Oculus And Facebook Acquire Surreal Vision For Deep Dive Into Augmented Reality

News on the Oculus front has been coming in at a rapid pace in recent weeks. We’ve learned that the Oculus Rift will ship to consumers in early 2016, we’ve seen a look at the device in its final form, and we’ve learned about minimum system requirements (OS X and Linux users are SOL at this point).

Today, we’re learning that Oculus’ deep-pocketed parent company Facebook has purchased British firm Surreal Vision, whose software can map our real world and turn it into a “living” virtual environment.

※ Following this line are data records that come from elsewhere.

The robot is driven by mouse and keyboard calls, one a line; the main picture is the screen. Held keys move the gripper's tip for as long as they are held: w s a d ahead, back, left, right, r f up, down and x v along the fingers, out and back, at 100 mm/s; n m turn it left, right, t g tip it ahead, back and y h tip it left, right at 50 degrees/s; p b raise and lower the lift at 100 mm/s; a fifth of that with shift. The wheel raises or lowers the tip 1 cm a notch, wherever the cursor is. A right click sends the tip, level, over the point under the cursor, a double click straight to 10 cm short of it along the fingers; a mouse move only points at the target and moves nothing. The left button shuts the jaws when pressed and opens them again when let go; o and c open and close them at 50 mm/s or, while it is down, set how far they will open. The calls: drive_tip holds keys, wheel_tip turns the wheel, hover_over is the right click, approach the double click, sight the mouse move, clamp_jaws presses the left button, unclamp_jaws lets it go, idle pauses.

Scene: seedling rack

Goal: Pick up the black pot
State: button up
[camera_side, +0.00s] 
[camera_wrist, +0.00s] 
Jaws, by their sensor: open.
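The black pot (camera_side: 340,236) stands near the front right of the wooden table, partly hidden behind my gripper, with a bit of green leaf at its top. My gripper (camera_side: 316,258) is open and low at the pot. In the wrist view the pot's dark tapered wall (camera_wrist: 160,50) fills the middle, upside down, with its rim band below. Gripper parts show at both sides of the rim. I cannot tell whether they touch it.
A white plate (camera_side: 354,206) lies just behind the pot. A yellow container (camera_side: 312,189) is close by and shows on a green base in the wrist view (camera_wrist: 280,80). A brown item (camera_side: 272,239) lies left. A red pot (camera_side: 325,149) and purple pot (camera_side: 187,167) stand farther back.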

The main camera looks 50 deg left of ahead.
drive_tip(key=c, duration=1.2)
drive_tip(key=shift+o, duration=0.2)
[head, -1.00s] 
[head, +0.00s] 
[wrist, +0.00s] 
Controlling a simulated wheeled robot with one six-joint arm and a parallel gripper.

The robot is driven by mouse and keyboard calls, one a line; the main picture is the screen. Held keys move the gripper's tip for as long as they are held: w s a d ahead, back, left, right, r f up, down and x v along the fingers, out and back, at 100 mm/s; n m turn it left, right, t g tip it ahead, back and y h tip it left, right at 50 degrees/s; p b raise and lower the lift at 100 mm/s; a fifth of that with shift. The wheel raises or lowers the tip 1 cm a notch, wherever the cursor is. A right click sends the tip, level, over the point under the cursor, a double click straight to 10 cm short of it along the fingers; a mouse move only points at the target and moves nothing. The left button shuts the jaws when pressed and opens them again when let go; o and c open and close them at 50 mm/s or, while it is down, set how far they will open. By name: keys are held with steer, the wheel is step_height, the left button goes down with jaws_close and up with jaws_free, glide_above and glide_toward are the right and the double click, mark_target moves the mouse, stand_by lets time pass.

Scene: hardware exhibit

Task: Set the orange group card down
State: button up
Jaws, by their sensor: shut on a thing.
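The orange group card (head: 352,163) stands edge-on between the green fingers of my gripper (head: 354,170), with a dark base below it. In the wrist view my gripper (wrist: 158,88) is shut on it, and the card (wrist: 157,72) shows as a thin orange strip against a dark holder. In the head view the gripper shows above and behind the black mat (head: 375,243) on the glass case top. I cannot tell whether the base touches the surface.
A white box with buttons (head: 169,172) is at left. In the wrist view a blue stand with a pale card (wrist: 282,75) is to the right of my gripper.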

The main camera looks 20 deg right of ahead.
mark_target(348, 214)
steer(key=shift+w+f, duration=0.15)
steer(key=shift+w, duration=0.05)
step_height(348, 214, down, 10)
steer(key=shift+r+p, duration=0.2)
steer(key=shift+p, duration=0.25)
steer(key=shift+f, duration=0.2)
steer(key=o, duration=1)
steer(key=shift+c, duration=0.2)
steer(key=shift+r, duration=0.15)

“We are overhauling state-of-the-art 3D scene reconstruction algorithms to provide a rich, up-to-date model of everything in the environment including people and their interactions with each other,” said members of the Surreal Vision team. “We’re developing breakthrough techniques to capture, interpret, manage, analyse, and finally reproject in real-time a model of reality back to the user in a way that feels real, creating a new, mixed reality that brings together the virtual and real worlds.”

The three co-founders of Surreal Vision — Richard Newcombe, Renato Salas-Moreno, and Steven Lovegrove — will pack their bags and heads to Oculus’ office in Redmond, Washington.

With the help of Surreal Vision, Oculus is looking to really advance the capabilities of virtual reality and augmented reality systems which can be “used in any condition, day or night, indoors or outdoors.” The endgame is to “open the door to true telepresence, where people can visit anyone, anywhere.”

In a separate announcement, Oculus and Facebook have teamed with the University of Southern California to develop an advanced facial recognition technology using Intel’s RealSense 3D camera and an Oculus Rift VR headset.

Since the headset obscures a significant portion of the face when worn, and thus limited the ability to capture expression with a camera, eight strain gauges have been incorporated into the Oculus Rift’s foam liner to pickup the slightest movements using Facial Action Coding System (FACS) software.